*** WORKING DATA ***

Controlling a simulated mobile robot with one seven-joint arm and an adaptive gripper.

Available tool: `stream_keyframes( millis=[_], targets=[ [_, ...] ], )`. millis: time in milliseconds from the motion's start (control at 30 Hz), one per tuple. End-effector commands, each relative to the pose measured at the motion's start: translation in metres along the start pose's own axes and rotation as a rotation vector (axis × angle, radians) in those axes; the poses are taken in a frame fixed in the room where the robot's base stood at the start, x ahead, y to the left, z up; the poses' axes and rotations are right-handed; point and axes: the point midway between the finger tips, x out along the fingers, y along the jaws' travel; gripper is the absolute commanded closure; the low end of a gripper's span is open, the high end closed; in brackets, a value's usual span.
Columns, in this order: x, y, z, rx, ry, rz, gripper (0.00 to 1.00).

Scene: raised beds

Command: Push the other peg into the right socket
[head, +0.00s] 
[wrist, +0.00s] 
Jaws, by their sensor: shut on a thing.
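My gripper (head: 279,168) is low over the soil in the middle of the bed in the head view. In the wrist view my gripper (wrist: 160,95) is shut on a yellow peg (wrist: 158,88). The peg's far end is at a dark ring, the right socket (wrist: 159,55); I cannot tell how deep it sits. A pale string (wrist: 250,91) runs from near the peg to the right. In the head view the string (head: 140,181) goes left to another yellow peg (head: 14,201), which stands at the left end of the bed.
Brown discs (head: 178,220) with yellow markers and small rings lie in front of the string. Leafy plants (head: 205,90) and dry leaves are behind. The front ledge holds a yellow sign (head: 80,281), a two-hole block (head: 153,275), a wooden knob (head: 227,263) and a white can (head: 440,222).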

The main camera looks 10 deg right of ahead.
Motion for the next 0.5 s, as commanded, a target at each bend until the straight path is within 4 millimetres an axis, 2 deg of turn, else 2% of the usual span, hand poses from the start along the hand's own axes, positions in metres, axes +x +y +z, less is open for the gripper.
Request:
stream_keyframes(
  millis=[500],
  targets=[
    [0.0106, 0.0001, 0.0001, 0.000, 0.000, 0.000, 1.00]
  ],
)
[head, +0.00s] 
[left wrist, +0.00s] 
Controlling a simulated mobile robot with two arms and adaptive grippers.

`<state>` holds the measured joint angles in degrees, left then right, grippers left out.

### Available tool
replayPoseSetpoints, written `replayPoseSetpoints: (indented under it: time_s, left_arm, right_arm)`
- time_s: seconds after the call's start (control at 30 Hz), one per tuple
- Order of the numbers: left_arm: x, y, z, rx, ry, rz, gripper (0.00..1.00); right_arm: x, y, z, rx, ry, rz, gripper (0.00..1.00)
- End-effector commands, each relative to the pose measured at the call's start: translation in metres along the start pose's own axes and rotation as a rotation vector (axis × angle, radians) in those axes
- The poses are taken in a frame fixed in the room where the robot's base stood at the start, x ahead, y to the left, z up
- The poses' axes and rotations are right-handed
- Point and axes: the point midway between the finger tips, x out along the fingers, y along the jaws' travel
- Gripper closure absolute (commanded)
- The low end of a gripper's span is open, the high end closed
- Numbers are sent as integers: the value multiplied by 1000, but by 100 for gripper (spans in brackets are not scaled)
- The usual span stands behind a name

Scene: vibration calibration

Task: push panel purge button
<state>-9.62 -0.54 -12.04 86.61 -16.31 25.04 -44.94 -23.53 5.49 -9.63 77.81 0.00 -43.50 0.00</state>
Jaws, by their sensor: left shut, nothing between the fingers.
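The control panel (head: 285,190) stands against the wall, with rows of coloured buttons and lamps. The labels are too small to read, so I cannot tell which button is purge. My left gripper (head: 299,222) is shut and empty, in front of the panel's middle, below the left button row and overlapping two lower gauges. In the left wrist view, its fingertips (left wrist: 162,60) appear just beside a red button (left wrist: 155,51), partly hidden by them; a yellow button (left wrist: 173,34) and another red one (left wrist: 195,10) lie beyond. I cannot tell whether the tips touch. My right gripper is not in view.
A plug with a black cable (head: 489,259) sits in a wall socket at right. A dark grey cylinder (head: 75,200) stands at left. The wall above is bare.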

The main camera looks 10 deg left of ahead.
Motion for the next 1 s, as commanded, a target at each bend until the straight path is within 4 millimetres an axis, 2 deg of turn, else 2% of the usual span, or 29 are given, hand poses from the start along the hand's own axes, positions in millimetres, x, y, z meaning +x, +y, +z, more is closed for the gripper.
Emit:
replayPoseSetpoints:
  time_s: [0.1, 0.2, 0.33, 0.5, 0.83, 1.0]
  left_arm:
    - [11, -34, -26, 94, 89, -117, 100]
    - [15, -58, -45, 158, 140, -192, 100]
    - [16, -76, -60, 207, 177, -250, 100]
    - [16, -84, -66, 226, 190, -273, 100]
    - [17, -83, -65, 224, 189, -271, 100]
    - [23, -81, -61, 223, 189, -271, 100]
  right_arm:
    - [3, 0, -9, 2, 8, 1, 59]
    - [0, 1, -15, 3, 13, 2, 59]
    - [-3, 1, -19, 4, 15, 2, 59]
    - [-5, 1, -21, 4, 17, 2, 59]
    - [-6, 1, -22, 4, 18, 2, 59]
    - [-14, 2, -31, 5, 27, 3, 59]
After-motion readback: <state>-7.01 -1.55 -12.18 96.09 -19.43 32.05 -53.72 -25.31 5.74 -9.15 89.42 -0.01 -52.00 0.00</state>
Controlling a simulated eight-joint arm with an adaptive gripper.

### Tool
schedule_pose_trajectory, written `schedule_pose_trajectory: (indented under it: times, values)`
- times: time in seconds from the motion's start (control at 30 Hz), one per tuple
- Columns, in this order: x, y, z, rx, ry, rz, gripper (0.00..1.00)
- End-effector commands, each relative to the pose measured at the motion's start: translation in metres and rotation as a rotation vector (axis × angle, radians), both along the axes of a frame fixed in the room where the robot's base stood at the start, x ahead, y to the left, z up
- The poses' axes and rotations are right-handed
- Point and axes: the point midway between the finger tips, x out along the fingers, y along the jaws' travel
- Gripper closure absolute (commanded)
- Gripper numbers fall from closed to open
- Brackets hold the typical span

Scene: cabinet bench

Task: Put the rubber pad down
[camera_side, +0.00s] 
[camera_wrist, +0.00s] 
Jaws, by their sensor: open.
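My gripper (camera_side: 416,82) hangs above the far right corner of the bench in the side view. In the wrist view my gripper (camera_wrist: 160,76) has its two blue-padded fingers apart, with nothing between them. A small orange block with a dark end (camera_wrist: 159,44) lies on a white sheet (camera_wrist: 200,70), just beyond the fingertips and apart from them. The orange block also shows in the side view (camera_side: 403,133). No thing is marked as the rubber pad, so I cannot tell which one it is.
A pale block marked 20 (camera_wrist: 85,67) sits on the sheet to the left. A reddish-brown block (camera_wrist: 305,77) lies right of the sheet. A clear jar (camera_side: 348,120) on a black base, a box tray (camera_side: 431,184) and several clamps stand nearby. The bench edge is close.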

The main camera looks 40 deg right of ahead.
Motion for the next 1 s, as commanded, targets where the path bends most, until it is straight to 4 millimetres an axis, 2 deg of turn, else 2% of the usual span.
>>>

***

DIRECTION: Copy out all lines that carry the word "grippers".

RESULT FOR THIS TASK:
Controlling a simulated mobile robot with two arms and adaptive grippers.
`<state>` holds the measured joint angles in degrees, left then right, grippers left out.

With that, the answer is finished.